I appreciated Nina's research on what other districts' experiences have been. There are pros and cons.

I'll call Nina on Monday as well as Ed Murray and Brita and ask about some of this. I'll be interested to see if Nina's impressions of what they meant are the same as Ed and Brita's.

Anonymous said...

Mel, I felt the same after reading Nina's article - and not sure who to be more frustrated with (her, Brita, Ed).

Her quote from Brita about global warming, especially with the "But," preface, was inexplicable to me. Is Brita saying we didn't need to close schools?

And I didn't understand the Ed Murray stuff either, about visibility or pay - and I wished Nina had asked him, "Are you implying that voters are able to name their city council members and state legislators, including you?" Is he kidding?
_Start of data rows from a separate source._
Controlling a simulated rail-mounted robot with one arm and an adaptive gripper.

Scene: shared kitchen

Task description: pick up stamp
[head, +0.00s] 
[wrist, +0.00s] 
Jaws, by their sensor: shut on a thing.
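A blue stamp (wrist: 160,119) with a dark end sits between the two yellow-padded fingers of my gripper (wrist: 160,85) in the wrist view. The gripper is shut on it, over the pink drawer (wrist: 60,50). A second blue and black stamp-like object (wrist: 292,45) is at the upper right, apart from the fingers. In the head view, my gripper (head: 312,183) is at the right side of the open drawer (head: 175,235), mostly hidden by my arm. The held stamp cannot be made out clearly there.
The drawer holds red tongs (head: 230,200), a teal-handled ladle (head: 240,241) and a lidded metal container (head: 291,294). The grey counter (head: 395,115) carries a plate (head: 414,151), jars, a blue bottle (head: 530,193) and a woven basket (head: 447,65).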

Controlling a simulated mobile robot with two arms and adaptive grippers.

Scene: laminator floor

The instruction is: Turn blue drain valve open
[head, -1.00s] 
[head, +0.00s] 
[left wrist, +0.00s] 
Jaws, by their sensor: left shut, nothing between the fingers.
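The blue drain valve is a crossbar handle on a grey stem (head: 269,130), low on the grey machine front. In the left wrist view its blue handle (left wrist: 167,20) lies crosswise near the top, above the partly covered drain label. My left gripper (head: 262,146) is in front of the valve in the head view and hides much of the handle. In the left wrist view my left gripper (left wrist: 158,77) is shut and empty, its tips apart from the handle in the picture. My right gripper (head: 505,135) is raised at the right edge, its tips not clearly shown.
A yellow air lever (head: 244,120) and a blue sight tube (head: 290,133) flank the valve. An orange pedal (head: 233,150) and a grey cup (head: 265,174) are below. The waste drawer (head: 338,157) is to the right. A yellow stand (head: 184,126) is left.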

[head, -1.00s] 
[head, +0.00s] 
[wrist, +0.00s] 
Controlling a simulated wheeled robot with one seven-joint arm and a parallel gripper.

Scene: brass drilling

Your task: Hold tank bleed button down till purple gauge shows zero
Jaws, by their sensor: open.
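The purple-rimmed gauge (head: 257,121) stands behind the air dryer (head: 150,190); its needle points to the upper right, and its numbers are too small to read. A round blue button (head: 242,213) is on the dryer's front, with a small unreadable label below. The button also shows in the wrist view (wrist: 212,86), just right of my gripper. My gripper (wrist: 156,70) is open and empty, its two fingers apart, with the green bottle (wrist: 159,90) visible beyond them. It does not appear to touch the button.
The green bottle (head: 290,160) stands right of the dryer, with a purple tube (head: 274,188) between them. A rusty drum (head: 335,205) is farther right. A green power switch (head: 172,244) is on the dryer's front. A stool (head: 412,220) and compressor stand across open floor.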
I agree with anonymous that empowering the "close no school" contingent any further is high-risk, and I also agree with Mel's earlier post that Norm Rice owes principals, teachers, and families an explanation for his statement in the Seattle Times in September:

"If I had a colleague with a school-age child, would I tell him to put the child in the Seattle Public Schools?" The speaker (Norm Rice) paused and said, "That's a hard choice."

I don't know what schools he's been in or where he gets his information, but tarring with that broad brush all 90+ schools in the district is inexcusable. It was probably aimed at the board, superintendent and central staff - but does he think the principals, teachers, and families (or joe reader with his 4-year-old) understand that? Not ok.